**Problem to work on:** Locate each line holding the string "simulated" and copy it.

**Records:**
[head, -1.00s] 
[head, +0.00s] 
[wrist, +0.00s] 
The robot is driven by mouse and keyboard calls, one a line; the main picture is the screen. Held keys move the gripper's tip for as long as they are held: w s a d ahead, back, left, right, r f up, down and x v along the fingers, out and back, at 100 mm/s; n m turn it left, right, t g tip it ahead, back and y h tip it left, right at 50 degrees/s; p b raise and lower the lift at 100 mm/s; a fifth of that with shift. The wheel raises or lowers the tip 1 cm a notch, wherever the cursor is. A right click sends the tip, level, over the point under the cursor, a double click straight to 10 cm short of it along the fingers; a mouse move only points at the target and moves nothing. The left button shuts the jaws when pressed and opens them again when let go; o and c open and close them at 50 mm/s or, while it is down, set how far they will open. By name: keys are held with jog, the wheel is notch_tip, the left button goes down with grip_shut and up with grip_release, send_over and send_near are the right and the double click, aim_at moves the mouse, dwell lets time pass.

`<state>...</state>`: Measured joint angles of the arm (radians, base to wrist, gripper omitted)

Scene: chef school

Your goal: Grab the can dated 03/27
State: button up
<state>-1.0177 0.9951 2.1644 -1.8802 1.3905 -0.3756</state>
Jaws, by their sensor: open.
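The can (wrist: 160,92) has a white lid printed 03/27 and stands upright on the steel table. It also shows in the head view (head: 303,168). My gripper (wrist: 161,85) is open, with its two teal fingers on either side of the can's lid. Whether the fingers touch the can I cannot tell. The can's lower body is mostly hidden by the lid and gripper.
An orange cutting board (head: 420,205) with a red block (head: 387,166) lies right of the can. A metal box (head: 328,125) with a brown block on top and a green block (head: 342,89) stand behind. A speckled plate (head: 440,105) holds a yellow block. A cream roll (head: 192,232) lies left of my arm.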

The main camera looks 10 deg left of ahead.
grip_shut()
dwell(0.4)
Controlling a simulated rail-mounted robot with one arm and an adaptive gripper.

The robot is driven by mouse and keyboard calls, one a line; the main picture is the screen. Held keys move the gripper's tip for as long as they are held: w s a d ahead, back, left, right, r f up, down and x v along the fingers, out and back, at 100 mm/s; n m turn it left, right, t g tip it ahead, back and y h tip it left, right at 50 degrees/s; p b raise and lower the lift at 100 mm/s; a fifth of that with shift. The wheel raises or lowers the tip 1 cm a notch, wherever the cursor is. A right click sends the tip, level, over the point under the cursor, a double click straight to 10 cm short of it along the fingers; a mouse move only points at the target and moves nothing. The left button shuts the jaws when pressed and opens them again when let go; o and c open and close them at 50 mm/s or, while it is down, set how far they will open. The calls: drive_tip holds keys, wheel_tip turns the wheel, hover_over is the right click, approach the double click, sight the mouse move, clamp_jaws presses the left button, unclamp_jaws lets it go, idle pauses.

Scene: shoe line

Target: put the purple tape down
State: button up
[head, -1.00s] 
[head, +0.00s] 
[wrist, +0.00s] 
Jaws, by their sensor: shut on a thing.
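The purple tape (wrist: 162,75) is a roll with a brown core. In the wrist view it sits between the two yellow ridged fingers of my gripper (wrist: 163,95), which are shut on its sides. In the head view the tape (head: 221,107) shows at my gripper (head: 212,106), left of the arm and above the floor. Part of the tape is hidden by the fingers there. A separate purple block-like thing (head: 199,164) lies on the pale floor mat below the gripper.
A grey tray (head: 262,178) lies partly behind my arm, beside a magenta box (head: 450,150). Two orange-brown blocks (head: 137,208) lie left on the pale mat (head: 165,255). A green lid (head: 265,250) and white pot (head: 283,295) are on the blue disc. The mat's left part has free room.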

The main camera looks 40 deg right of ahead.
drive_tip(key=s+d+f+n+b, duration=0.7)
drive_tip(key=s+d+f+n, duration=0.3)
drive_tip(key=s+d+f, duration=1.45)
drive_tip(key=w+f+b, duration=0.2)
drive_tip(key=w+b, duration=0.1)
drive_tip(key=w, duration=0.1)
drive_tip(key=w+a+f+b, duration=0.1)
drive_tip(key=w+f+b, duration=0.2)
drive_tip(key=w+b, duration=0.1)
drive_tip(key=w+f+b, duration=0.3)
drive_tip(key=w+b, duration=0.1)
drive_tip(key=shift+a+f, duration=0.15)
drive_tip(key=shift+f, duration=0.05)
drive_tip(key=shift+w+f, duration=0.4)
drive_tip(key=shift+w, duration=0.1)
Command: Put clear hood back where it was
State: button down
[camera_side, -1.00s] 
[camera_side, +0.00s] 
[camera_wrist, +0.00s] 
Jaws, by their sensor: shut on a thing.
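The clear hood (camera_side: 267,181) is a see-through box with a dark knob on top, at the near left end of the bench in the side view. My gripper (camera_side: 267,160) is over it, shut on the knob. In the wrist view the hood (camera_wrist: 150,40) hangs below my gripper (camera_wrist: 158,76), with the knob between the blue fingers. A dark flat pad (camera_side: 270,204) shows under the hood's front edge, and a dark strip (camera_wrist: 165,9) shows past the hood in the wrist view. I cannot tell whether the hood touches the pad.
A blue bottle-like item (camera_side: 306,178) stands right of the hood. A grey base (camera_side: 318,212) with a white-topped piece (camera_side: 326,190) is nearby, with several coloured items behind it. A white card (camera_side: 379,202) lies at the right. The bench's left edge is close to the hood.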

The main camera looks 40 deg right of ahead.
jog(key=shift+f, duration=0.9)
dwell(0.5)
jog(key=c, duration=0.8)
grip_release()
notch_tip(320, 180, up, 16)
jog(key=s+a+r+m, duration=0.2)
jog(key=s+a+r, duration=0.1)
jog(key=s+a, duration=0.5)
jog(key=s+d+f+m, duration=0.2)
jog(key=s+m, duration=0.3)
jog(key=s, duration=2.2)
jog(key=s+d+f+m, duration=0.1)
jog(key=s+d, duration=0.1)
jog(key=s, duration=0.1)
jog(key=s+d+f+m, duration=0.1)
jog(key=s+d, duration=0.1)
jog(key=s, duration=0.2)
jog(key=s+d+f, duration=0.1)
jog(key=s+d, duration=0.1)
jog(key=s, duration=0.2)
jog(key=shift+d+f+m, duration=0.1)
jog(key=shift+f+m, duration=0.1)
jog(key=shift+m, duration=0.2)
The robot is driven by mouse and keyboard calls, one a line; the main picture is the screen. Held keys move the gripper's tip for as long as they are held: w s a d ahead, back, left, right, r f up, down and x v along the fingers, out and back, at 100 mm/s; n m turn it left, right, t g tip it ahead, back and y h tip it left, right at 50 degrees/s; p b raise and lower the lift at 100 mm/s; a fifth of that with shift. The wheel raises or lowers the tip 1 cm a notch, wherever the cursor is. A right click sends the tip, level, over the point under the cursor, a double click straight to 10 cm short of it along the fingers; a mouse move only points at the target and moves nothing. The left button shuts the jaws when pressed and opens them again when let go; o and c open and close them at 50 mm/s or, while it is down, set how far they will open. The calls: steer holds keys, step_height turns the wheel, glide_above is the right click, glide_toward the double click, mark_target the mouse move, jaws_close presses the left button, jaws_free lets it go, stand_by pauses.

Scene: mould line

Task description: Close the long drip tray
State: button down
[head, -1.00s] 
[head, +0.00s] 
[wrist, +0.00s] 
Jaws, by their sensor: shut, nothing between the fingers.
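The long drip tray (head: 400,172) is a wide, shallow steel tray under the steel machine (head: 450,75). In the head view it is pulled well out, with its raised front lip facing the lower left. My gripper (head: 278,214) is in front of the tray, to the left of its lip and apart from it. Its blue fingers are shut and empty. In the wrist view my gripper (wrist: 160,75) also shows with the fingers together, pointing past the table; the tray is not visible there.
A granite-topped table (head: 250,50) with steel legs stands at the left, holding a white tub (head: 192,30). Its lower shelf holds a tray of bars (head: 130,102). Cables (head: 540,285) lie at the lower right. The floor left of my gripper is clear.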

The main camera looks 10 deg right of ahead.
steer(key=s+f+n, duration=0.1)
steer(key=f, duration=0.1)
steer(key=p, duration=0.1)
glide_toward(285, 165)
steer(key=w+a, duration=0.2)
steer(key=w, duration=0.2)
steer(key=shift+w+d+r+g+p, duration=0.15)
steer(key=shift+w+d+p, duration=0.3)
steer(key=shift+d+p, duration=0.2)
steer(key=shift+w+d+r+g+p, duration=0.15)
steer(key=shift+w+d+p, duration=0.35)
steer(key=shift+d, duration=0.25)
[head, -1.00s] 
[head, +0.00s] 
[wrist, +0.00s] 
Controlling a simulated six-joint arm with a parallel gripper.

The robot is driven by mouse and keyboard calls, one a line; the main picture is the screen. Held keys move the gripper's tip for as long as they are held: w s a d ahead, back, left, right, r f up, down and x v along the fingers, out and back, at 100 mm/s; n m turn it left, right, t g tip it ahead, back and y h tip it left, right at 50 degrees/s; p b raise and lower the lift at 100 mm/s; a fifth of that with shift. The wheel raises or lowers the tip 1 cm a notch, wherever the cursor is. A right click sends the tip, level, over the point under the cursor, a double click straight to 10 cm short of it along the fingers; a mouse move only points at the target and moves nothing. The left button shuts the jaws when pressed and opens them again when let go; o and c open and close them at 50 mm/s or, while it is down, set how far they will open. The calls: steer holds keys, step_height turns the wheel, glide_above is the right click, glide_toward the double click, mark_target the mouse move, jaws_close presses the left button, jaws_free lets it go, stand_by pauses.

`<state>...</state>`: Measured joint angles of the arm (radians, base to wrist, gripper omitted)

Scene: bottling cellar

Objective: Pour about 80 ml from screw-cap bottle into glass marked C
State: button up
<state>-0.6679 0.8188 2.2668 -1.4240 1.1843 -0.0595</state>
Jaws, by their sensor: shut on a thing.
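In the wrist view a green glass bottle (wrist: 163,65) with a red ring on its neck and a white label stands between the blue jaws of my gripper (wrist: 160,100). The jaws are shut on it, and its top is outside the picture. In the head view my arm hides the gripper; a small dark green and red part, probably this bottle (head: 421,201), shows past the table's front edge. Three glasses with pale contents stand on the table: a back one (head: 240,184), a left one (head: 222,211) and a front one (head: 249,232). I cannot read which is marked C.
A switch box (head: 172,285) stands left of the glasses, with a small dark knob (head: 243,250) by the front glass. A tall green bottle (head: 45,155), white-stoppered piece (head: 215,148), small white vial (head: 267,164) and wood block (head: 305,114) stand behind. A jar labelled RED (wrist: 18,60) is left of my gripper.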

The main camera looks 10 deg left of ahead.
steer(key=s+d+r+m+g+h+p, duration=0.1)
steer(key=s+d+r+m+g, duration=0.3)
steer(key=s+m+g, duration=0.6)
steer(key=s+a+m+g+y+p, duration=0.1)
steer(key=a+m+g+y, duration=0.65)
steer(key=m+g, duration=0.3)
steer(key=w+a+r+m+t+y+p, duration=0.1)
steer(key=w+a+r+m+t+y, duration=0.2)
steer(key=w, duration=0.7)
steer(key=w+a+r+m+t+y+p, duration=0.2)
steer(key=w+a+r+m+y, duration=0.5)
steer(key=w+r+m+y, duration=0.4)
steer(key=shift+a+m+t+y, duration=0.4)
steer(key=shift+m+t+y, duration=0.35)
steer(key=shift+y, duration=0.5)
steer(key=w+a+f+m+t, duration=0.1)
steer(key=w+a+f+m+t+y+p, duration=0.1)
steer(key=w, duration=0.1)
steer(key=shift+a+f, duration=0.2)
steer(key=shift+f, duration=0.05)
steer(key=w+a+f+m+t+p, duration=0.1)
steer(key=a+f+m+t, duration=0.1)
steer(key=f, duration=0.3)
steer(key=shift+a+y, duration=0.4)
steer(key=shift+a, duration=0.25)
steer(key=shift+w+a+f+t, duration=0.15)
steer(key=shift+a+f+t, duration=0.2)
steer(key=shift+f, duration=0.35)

**Completed exercise:**
Controlling a simulated rail-mounted robot with one arm and an adaptive gripper.
Controlling a simulated six-joint arm with a parallel gripper.

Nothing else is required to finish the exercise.